Unpopular


Monday, October 15, 2001
Rosebud

I did something pretty sad at the weekend. I went to www.friendsreunited.co.uk and checked out my old school. For those of you unfamiliar with the site, it’s basically a database into which ex-students from UK schools leave a short description about what they are up to now, allowing, I guess, old school mates to get in touch with people they lost contact with years ago. I don’t know why I went to the site other than through idle, or perhaps morbid curiosity, but it was strangely compelling if only to see the small numbers of people actually listed, and for the apparent banal normality of their lives. Not that I want to be critical, because god knows my life is hardly exciting and exceptional, but I dunno, I just find it quite depressing that people define themselves by how many kids they do or don’t have.

Whatever. I only recognised maybe one name from my year group, and that was someone who would have laughed at me for being, um, a ‘geek’ if such definitions existed in Scottish schools in the early 1980s, as I talked about before. Or certainly wouldn’t have given me much of a second (or first) glance because I wasn’t a hunky rugby bloke. Thank goodness.

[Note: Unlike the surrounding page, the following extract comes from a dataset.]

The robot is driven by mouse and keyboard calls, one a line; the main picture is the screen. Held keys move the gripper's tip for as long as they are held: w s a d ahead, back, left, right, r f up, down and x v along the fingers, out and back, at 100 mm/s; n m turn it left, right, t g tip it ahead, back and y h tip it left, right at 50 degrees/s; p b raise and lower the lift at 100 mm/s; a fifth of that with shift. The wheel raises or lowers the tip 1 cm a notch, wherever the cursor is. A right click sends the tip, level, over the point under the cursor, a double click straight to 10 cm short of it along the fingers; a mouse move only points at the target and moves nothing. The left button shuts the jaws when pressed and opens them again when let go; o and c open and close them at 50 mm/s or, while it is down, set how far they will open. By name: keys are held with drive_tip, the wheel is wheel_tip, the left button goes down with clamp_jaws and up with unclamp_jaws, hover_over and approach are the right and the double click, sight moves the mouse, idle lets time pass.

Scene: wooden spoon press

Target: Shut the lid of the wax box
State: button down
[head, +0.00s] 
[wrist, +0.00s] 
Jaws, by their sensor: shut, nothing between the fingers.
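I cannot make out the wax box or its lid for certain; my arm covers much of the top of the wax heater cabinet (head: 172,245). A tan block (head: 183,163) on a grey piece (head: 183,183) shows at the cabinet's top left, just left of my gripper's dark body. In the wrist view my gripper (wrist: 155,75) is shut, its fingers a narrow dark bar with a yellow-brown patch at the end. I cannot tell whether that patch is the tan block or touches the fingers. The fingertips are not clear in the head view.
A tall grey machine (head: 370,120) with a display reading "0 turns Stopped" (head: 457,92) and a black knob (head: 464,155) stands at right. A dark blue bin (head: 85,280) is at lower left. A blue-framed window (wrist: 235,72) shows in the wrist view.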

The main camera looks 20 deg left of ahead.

I did spot a couple of names from other year groups that I remembered fondly, however, for a multitude of reasons, all of which seem blurred in the mists of forgotten times passed, notably from those summer years of 1983 and 1984; two summers that no matter how hard I want to try to forget always seem to crop up as some kind of mythical beginning of life; an awkward, blindingly bright and colourful start of something special. And in fact if truth be told it’s really more a case of those two years being a self-contained memento of a lost Me, a Me that dissolved in the years that followed to an essence configured by… by the glow of afternoon bicycle rides and evening beer supped obsessive meanderings of the soul. Shared with a small number of lost faces whose own lives must now be as mine, drifted off to the widening reaches of their own realms of realities, discovering their own truths and casting back, if they cast back at all, with similar sense of what they see being a dusty paperweight filled with sunlight and snowstorms, to one day roll to the floor and crash; each of us our own Citizen Kane with our own Rosebud lodged deep inside somewhere, itching on occasion no matter how much we know it doesn’t really matter. Or even really exist.

This is why it makes me feel alone: because no-one else will have the same moments as me to encase in glass. This is why it makes us all feel so alone. Because no matter how much we fool ourselves that we share a common frame of reference, that we are part of a collective memory, the fact remains that we aren’t, and that the only person we truly share those fragments with is our self. Maybe some people fool themselves about that better than others, better than me, but the essence remains: We’re all alone. And all the mediated casting backs to decades (just barely) passed is just a sham, one of those foggy notions that says there is a shared, collective memory to be tapped into; something that breeds pangs of the sweetest pain which in fact sharpen that sense of aloneness. Because it’s in the attempts to share that we sense the knowledge that no-one really shares anything at all.